Overcoming divisions that have hampered efforts at coordination in the past, the show was a testament to a strong group of leaders who are demonstrating a refreshing commitment to community-building among Latino groups at Harvard. Projects like “Presencia” and the upcoming Latino guide to life at Harvard have been made possible by this more concerted effort to pool the groups’s collective resources and talents for the benefit of the entire community. And in the process of working together, the various nationalities and cultures encapsulated by the label ‘Latino’ can get a better understanding of one another’s particular traditions and beliefs.

Now is the perfect time to expand on past efforts. Latinos have become the largest and fastest growing minority group in America, and Admissions Office reports show that the composition of students admitted to Harvard grew from 7.8 percent Latino last year to 8.8 percent this spring. While this increase is encouraging, these numbers still trail behind the representation of other minority groups on campus. Not only should groups like the University Minority Recruitment Program get the support they need to redouble their outreach effort to convince more top Latino students to apply to Harvard, the admissions office should continue to provide focused programming to ensure that as many admitted students as possible choose to matriculate here. When the final admissions data is released later this week, we hope these efforts will have result in a higher Latino yield for this coming year.

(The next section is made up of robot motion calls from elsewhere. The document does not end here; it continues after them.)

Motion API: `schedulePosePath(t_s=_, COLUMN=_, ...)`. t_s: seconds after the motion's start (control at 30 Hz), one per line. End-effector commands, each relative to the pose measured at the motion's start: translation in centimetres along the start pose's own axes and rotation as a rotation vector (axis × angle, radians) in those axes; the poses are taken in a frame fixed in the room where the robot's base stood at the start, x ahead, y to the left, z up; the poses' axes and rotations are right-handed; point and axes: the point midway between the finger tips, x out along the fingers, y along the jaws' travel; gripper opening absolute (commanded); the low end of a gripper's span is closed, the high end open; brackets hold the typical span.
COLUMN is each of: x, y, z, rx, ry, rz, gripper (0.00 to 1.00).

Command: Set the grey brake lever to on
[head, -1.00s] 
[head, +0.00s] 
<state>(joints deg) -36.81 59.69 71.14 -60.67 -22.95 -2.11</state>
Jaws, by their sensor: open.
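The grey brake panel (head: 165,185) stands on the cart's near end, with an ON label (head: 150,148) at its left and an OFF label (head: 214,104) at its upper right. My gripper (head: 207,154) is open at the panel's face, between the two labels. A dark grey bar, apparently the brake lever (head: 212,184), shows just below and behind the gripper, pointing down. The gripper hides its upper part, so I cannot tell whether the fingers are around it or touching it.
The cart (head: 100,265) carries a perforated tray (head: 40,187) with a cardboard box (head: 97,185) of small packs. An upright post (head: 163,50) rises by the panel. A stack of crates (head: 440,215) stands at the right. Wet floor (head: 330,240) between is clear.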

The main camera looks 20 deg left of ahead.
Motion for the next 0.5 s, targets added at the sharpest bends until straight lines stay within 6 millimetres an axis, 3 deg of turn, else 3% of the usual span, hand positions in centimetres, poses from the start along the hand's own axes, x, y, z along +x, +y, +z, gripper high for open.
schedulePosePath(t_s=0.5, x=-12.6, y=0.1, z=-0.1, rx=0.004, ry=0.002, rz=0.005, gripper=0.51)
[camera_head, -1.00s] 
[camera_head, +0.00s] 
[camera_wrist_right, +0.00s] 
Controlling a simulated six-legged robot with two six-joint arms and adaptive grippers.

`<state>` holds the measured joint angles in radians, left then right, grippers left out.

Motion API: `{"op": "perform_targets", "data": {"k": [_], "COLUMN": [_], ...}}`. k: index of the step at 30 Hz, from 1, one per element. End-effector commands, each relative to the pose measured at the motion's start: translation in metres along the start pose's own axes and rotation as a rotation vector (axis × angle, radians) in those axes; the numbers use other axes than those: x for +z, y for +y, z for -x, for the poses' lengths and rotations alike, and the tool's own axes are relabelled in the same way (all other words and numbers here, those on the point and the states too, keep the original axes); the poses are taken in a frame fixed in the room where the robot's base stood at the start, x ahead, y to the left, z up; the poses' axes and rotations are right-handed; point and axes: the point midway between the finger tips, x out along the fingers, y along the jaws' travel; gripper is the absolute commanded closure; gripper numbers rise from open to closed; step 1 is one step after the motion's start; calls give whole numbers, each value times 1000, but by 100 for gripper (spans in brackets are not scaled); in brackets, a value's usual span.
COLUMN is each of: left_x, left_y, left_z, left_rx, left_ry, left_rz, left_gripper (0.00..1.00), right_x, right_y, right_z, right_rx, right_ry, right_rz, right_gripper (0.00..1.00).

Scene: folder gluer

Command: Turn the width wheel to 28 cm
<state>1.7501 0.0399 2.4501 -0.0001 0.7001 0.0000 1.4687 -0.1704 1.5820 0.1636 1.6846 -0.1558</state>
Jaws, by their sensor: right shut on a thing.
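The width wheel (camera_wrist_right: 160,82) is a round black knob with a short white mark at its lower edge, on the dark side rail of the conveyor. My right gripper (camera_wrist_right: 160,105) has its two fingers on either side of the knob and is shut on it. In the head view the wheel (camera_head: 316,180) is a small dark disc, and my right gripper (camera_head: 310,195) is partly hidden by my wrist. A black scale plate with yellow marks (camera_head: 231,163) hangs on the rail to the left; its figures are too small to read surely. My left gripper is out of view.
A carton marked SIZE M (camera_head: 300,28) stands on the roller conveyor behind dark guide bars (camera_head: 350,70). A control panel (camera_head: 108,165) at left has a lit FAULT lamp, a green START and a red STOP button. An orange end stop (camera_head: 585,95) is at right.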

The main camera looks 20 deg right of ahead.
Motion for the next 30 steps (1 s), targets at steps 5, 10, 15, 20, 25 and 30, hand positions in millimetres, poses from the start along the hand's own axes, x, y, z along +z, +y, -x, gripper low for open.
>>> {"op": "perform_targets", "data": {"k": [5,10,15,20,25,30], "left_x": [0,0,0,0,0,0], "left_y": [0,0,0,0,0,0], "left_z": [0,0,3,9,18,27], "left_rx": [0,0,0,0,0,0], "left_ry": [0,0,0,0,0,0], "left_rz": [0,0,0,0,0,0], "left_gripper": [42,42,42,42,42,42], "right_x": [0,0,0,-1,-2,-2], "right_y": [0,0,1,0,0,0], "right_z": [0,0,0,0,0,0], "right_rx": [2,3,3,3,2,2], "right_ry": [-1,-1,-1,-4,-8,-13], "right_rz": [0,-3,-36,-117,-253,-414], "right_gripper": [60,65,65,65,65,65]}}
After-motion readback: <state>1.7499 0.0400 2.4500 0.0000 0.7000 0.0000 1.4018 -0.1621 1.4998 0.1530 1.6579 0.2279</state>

Today, Cinco de Mayo, signals the close of the joint effort at Latino Awareness Month programming; the level of commitment organization and proactive outreach of this past month is a sure sign that these groups will be able to maintain this momentum throughout the year. Initiatives like “Presencia” send a clear message that the strength and vibrance of Harvard’s Latino community is increasing, to the benefit of both the groups’ members and Harvard as a whole.